We are not trained to pick assets over liabilities. We are not trained to ride over our temptations and buy assets. This is what makes people poor.
Our education system has also not taught us the difference between asset and liability. Instead, we’ve got wrong examples of assets.
Wealth Formula [A Process]
This is a magic formula that can guide anybody to build wealth. This formula is based on the theory that we’ve read till now. I’ve tried to convert this theory into a process flow. This formula can work as a yardstick for wealth building.
How does this formula hels us in wealth building? Allow me to explain the process:
- Income From Work: Leave a frugal life and use the majority portion of this income to buy assets. In this process make sure to keep the liability to zero or minimum. Net of all assets and liabilities is your net worth. The cumulative net worth will generate an ROI.

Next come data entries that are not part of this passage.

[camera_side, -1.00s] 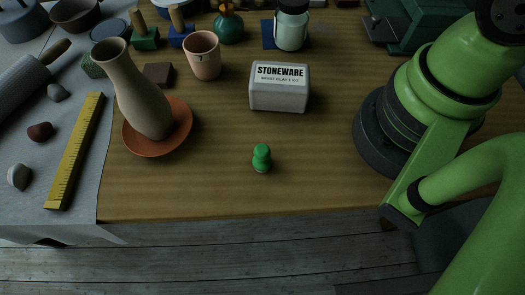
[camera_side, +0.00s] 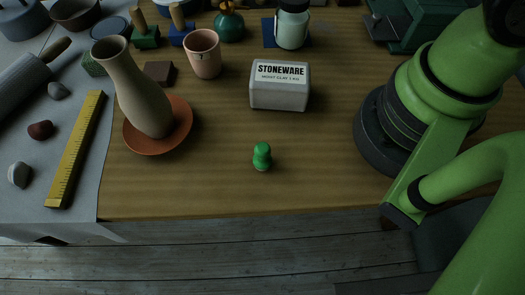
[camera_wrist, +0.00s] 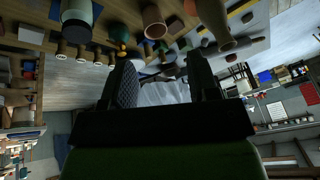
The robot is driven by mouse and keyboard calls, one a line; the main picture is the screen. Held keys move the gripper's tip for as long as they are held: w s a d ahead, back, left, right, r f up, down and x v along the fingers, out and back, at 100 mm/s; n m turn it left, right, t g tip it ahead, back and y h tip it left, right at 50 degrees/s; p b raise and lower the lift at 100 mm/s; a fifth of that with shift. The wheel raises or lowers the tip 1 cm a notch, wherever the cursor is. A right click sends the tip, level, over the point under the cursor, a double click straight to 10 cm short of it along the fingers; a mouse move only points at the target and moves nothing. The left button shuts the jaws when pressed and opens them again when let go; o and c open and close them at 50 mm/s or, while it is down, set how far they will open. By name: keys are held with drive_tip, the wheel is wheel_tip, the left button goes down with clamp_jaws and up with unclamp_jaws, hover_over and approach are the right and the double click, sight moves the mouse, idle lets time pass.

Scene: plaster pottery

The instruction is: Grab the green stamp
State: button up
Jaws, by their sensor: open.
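The green stamp (camera_side: 262,156), a small knob-shaped piece with a rounded top, stands upright on the bare wood near the table's front edge in the side view. I cannot make it out in the wrist view. My gripper (camera_wrist: 163,88) shows only in the wrist view, with its two dark fingers apart and nothing seen between them. It is away from the stamp, and the side view shows only other parts of my arm at the right.
A white stoneware clay block (camera_side: 280,86) stands behind the stamp. A tall vase (camera_side: 140,95) on an orange saucer (camera_side: 183,135) and a yellow ruler (camera_side: 75,150) are to the left. A cup (camera_side: 203,55) and a jar (camera_side: 291,28) stand farther back. Wood around the stamp is clear.

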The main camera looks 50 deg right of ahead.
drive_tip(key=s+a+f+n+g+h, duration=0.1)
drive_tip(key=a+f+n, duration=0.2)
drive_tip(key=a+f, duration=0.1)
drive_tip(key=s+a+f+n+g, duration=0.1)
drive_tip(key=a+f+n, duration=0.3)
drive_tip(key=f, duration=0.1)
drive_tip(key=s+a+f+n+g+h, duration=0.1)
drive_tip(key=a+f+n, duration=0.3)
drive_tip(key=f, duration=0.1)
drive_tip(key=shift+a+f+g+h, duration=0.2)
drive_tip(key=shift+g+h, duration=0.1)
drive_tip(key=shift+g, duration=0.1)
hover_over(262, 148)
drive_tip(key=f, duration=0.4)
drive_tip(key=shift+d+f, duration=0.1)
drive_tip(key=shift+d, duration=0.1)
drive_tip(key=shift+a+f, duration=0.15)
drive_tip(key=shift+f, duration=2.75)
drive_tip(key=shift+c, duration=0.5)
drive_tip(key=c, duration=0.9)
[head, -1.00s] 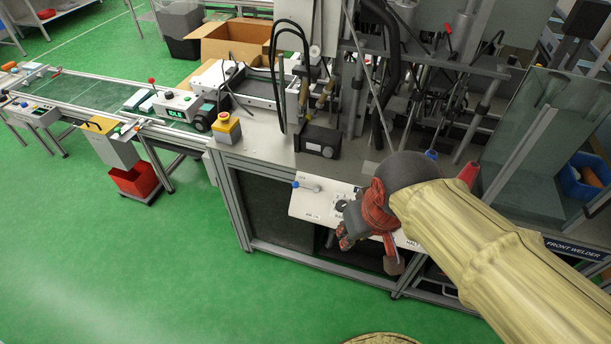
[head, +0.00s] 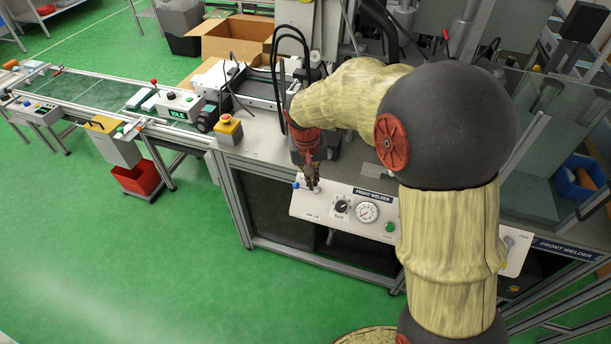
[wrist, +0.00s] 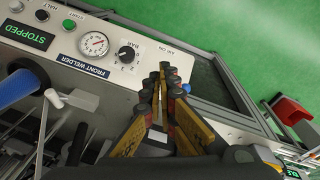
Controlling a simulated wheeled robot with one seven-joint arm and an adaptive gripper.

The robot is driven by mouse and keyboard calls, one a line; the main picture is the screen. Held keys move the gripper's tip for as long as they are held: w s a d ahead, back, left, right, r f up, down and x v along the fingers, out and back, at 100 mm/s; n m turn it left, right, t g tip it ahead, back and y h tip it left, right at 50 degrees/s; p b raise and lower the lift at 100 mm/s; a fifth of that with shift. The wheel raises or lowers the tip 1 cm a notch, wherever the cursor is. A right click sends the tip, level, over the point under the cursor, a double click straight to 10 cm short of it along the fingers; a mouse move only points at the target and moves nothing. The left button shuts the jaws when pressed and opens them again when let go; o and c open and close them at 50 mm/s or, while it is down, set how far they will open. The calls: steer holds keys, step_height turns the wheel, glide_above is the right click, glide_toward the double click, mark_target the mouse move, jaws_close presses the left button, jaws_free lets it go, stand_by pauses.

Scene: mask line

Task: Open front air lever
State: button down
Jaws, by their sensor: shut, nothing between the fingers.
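The air lever, with a blue tip (head: 296,186), is at the left end of the front welder panel (head: 345,230). In the wrist view its blue end (wrist: 187,88) shows just right of my fingertips, and the rest of it is hidden behind the fingers. My gripper (head: 314,186) points down over the lever's valve body, to the right of the blue tip. In the wrist view the fingers of my gripper (wrist: 163,72) come together at the tips, shut with nothing held. I cannot tell whether they touch the lever.
A selector knob (head: 341,206) and a pressure gauge (head: 367,212) sit to the right on the panel. A yellow emergency-stop box (head: 227,130) stands on the bench to the left. The green floor (head: 150,270) before the panel is clear.

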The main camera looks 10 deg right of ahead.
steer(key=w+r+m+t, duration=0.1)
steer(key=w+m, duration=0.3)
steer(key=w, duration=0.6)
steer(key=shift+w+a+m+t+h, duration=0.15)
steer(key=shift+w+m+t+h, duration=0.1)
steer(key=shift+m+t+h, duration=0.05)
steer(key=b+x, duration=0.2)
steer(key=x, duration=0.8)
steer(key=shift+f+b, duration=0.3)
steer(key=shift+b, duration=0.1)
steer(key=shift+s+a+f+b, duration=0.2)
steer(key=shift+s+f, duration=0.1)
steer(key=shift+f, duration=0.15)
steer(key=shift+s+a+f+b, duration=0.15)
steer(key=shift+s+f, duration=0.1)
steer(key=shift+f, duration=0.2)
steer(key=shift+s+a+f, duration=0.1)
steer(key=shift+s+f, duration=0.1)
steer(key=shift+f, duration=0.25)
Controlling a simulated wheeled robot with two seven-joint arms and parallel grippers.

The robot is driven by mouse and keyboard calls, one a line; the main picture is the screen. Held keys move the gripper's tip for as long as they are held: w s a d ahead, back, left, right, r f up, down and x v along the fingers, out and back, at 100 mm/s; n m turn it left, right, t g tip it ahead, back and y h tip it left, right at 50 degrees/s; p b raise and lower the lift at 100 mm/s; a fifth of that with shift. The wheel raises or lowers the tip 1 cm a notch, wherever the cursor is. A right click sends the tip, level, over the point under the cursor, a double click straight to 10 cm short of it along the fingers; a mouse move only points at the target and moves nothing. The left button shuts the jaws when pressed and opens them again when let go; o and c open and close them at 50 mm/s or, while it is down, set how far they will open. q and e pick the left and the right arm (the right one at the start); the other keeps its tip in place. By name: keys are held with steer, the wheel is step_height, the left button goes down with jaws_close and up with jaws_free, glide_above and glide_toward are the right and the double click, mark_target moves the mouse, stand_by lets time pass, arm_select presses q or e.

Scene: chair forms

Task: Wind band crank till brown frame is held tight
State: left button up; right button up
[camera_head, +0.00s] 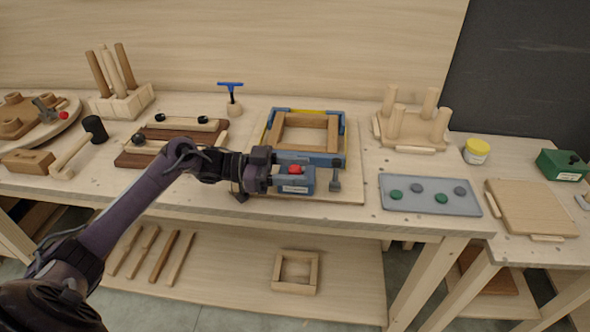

- Income From Asset: ROI yielding out of net worth will become the main income source. Idea is to continue building assets month after month for years to come. Over time, this income source will become so big that you will not need income from work/job. That is the stage of financial independence.
To become wealthy, one must first start diverting majority portion of income towards asset purchase. This is the most difficult part. The way to do it is by budgeting and expense tracking.
The initial days will be particularly tough. But remember, it is all psychology. Just train your mind to survive with less expenses. Also, keeping track of the growing net worth is key. This is what will keep one motivated.